## Instructions for the task
In the entries that follow, how many lines contain "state"? Answer with the number only.

## Excerpted records
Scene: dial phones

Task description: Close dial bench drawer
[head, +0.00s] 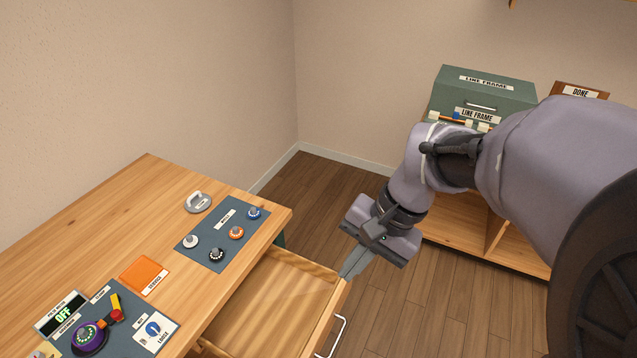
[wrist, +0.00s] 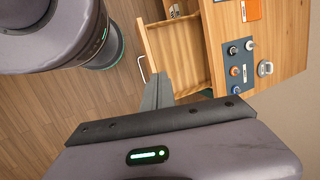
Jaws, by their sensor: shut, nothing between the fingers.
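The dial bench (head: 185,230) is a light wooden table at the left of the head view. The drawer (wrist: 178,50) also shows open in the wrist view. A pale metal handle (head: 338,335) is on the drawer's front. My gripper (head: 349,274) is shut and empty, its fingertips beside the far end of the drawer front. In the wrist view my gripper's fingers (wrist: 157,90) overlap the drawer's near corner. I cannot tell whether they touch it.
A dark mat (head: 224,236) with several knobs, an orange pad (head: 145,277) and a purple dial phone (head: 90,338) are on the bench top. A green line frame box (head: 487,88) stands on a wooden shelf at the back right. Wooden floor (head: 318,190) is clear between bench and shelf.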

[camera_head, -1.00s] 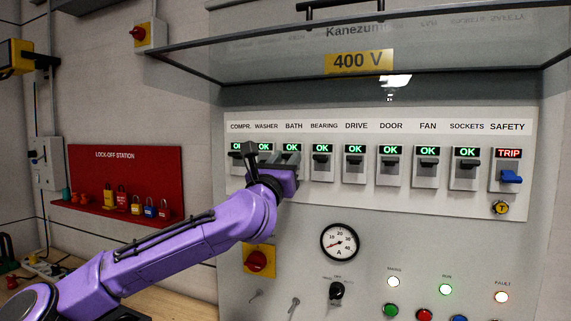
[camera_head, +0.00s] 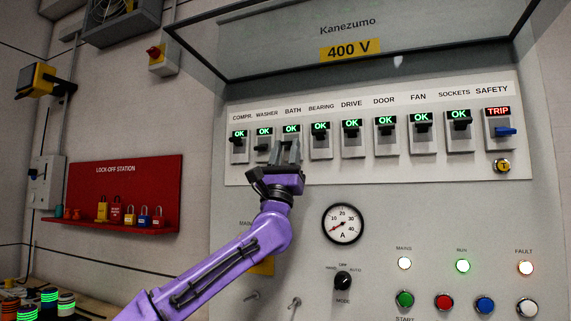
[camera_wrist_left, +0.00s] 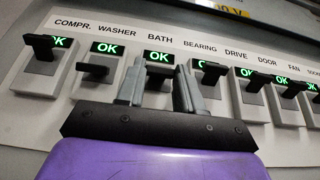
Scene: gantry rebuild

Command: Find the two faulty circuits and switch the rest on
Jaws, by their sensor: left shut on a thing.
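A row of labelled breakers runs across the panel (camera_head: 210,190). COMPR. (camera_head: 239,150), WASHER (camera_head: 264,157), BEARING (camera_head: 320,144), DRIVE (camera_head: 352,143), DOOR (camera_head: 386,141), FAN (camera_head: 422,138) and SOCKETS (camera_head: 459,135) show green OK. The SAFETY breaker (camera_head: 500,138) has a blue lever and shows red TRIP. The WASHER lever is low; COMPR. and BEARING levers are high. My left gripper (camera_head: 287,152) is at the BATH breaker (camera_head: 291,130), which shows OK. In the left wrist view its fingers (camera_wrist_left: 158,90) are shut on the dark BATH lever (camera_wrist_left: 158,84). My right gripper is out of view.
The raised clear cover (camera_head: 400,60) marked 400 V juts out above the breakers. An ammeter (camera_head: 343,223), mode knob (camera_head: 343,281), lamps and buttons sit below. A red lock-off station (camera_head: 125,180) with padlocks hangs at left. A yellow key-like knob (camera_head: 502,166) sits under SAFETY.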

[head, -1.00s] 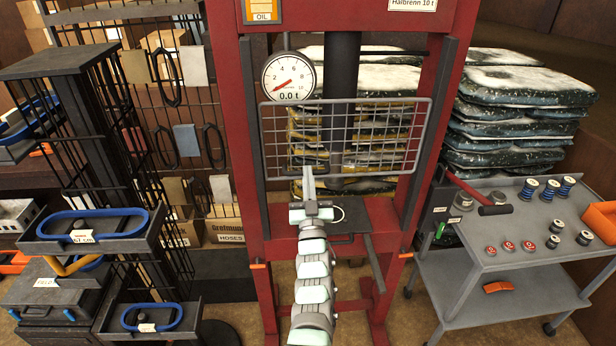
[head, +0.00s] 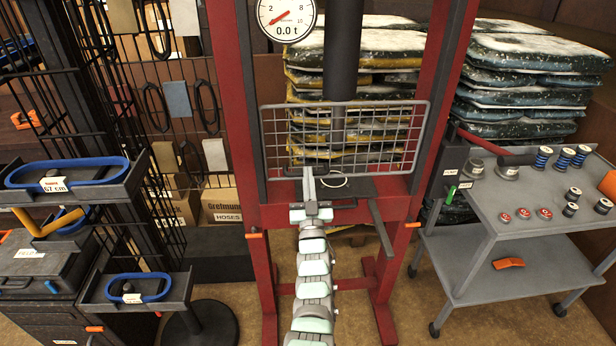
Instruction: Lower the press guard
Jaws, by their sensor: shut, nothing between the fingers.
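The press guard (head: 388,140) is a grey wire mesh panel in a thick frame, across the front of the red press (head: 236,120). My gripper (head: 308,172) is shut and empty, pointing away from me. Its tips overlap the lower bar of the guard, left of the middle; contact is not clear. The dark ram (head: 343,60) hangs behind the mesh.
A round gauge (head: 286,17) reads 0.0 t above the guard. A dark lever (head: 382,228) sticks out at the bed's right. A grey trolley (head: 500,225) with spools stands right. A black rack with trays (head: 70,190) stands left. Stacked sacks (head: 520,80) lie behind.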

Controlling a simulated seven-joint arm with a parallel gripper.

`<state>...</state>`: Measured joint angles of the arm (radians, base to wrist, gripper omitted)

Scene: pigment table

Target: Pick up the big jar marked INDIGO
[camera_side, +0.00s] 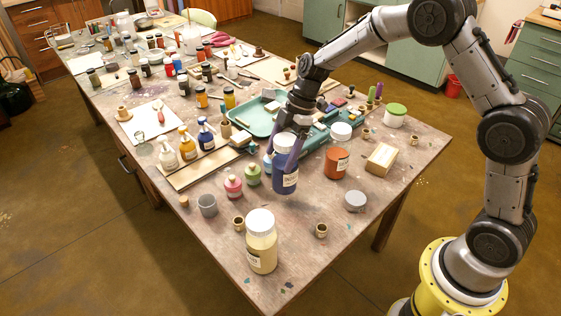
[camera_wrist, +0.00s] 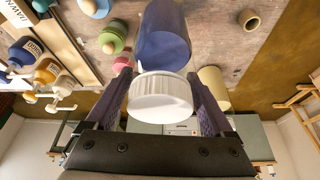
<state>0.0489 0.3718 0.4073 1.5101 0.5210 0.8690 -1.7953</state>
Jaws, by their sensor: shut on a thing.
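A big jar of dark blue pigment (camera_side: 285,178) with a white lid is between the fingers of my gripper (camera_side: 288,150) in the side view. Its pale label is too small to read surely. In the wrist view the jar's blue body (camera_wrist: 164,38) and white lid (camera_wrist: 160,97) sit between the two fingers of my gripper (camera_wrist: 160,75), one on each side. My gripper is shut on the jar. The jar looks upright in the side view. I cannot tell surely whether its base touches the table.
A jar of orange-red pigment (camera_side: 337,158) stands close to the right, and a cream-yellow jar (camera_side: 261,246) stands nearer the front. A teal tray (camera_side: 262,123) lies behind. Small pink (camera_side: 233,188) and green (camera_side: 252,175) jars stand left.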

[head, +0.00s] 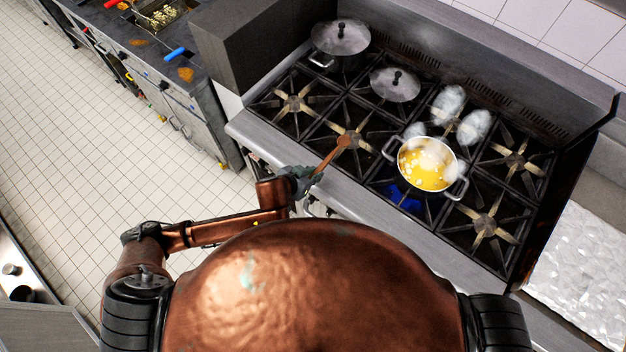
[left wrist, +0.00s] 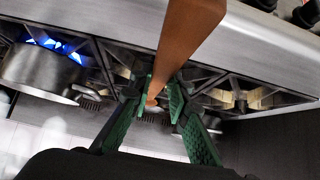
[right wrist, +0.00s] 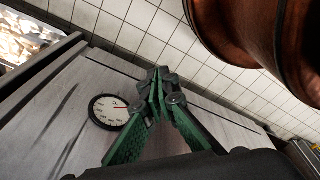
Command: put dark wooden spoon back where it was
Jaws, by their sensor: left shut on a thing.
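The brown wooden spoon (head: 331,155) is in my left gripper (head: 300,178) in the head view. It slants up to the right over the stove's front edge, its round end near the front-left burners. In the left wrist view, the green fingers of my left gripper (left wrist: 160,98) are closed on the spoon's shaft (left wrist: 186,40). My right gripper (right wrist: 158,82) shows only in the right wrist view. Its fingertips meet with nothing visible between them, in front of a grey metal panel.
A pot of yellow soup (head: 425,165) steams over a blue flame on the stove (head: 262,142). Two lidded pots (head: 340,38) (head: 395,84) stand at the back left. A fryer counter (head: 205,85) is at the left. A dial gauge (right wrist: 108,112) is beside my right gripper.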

## The solution
2